たとえば、アメリカ風の「雑草一つない青々とした芝生」を維持しようとすると、大量の農薬や除草剤、水が必要になります。
現代の環境学者は、「他の場所や未来に醜悪を生み出さないこと」を新しい美の基準にすべきだと提案しています。茶色い斑点のある芝生を「不完全だが自然な美しさ」として受け入れることは、一つの倫理的な実践なのです。
4. 移動とライフスタイルの選択
「車に乗るか、自転車で行くか」といった選択も、社会の「当たり前(規範)」を書き換える政治的な力を持っています。
私たちが自転車通勤を選んだり、無駄な飛行機利用を控えたりすることは、単なる自己満足ではありません。それが「他人の目」に触れることで、社会の「普通」が少しずつ変化し、より持続可能な方向へ社会が動くきっかけになるのです。
5. 未来の世代や動物との「絆」
私たちが犬や猫を飼うとき、それらを単なる「所有物」とみなすか、自分たちに依存している「脆弱な他者」として特別なケアの責任を負うか、という問いに直面しています。

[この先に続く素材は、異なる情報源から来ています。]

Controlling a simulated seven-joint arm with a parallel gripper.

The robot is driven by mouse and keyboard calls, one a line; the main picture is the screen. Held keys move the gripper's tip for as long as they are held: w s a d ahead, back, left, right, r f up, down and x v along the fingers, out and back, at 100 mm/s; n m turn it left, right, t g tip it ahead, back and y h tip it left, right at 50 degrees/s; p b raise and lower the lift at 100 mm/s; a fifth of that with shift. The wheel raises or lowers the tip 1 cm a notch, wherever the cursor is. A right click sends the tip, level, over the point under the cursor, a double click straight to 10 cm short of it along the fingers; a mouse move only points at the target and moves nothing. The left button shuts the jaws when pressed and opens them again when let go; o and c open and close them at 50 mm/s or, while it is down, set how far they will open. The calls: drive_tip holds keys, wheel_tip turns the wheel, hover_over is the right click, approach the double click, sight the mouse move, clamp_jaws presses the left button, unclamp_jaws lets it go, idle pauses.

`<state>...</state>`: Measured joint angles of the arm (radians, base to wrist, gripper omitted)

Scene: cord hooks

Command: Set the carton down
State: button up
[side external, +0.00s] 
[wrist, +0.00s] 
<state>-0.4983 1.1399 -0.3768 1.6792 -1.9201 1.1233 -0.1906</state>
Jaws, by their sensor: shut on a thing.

そして、私たちはこの地球を「所有」しているのではなく、「完全復旧する義務付きの賃貸(Full repairing lease)」で借りているに過ぎません。自分たちが楽しむだけでなく、次に来る人たちが同じように、あるいはそれ以上に豊かな暮らしを営める状態で返すことが、今の世代の義務なのです。
エシカル消費は環境倫理の実践のひとつ
エシカル消費と環境倫理は、「私たちの日常的な買い物の選択が、地球や他者に対してどのような影響を与えるか」という問いを共有しており、密接に結びついています。

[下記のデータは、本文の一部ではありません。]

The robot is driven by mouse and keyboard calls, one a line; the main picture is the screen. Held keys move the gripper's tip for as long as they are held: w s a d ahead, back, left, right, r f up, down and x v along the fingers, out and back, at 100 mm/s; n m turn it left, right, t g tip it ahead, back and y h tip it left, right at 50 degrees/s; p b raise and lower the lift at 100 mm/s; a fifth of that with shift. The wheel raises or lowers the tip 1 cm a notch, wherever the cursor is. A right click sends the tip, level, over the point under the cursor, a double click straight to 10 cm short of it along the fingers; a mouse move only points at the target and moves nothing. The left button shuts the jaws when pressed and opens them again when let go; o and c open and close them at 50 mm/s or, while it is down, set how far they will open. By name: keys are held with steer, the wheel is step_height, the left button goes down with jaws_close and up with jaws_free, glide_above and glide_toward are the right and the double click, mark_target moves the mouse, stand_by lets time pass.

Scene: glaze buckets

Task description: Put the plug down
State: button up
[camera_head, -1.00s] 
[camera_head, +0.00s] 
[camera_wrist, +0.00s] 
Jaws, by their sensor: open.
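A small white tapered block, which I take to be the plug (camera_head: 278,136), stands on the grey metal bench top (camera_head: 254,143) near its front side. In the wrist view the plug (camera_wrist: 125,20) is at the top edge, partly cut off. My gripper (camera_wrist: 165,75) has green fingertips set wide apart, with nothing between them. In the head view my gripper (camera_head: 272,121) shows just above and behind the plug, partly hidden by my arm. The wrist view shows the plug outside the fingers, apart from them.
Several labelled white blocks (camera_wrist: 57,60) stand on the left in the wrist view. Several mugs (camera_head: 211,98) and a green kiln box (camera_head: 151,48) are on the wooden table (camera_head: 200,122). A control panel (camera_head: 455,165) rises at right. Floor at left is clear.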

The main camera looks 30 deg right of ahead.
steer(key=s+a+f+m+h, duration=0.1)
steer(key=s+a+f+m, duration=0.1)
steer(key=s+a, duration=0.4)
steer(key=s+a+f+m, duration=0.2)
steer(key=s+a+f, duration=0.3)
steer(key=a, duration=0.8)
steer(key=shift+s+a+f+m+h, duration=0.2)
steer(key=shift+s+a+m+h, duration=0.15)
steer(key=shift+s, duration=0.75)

一言で言えば、環境倫理は「考え方の土台(理論)」であり、エシカル消費は「その考えを日々の生活で実行するための具体的なアクション(実践)」という関係にあります。
ライフサイクルへの責任
私たちが手にする「モノ」には、資源採取、製造、流通、消費、廃棄という5つの段階があります。

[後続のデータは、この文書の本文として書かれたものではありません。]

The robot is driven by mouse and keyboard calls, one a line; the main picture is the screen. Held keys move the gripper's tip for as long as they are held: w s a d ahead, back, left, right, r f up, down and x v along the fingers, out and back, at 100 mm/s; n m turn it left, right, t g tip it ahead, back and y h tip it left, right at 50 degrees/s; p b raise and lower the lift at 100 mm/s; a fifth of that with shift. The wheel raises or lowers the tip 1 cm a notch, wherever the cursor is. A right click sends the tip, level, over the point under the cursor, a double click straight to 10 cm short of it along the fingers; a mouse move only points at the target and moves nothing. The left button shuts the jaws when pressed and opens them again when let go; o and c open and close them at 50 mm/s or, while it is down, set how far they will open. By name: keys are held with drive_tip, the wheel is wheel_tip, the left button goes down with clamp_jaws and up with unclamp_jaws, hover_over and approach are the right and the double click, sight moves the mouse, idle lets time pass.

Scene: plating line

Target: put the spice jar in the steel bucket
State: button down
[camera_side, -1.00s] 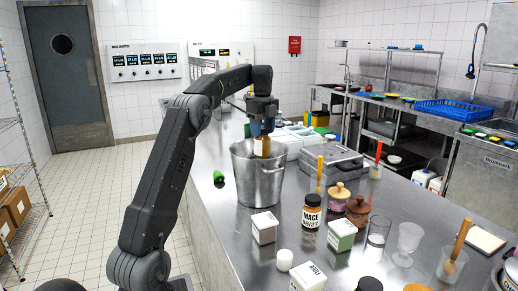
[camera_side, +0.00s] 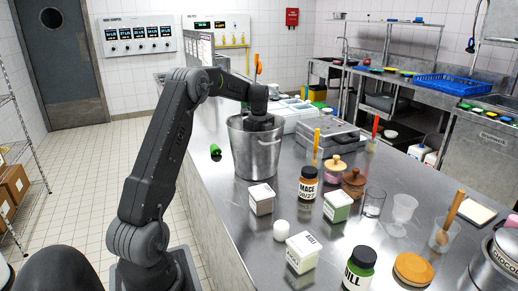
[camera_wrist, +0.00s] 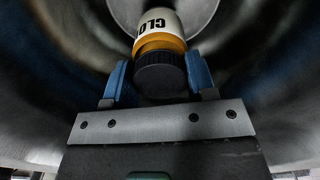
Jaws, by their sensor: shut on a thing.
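The steel bucket (camera_side: 255,152) stands upright on the steel counter in the side view. My gripper reaches down into its mouth, and the bucket wall hides the fingers there. In the wrist view my gripper (camera_wrist: 160,76) has its blue fingers on either side of the spice jar (camera_wrist: 158,42) and is shut on it. The jar has a black lid, an orange band and a pale label reading "CLO". The bucket's inner wall (camera_wrist: 255,60) surrounds the jar and fingers. I cannot tell whether the jar touches the bucket floor.
A mace jar (camera_side: 308,184), a white-lidded box (camera_side: 261,199), a green box (camera_side: 337,205) and a dill jar (camera_side: 359,269) stand to the right and front. A grey case (camera_side: 327,140) lies behind. A green object (camera_side: 215,150) lies left of the bucket.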

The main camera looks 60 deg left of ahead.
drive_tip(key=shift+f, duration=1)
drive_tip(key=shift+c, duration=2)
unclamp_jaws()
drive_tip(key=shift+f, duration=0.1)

エシカル消費とは、価格や好みだけでなく、「この製品が作られる過程で動物が苦しんでいないか」「未来の世代の資源を奪っていないか」といった道徳的コミットメントに基づいて判断することを指します。
「消費による投票」
特定の製品をボイコットしたり、推奨される製品を選んで買ったりする行為は、市場を通じた意思表示、すなわち「消費による政治参加」と見なされます。
環境倫理において、私たちは「他者に害を与えない義務」を持っています。
気候変動や生態系破壊という巨大な問題に対し、個人一人の力は微力に見えるかもしれません。しかし、エシカル消費は、破壊的なシステムへの「加担(Complicity)」を最小限に抑え、自らの道徳的な「誠実さ(Integrity)」を保とうとする行為なのです。
「欲しい」の質が変わる
たとえば、農薬が環境や労働者に与える影響を知ると、安さだけを求める欲求が変化し、多少高くても持続可能な農法で作られた食品を支持したいと思うようになります。
従来の「完璧で安価な工業製品」を良しとする価値観から、「他者や未来に醜悪を生み出さないこと」を美徳とする、新しい生活文化へと自己を成長させていくプロセスが、エシカル消費の本質です。
個人の限界と制度への働きかけ
ただし、環境倫理学者の間では、個人の消費行動だけでは限界があるという指摘もあります。
多くの廃棄物は、家庭からではなく、工場や採掘現場などの「上流」で発生しています。そのため、真にエシカルであるためには、単に「エコな買い物」をするだけでなく、「市民」として政府や企業の責任を問い、社会の仕組み自体を変えるために行動することが求められます。
環境倫理が教えてくれる「新しいライフスタイル」とは
何も考えていない普段の行動も、実は倫理や道徳が関係しています。
自分と直接関わっている人に害を与えないように行動するような気持ちで、遠くに住んでいる人、未来に生きる人、そして、この地球に存在する動物・植物すべても同じくらい大切な気持ちを忘れないで行動する——それが環境倫理の本質です。
もちろん、社会や経済システムの中で、どうしようもできないことも多くあります。
でも、自分にできることは行動してみよう!と考えさせられるのが、環境倫理なのです。
環境倫理は、誰かに押しつけられるルールではありません。
自分なりの判断軸を持つことが、サステナブルな暮らしにつながります。
そして、今日の小さな選択が、未来の価値観を形づくるのです。
毎日の「どうしよう?」という小さな迷いの中にこそ、新しい豊かさを見つけるヒントがあるのかもしれません。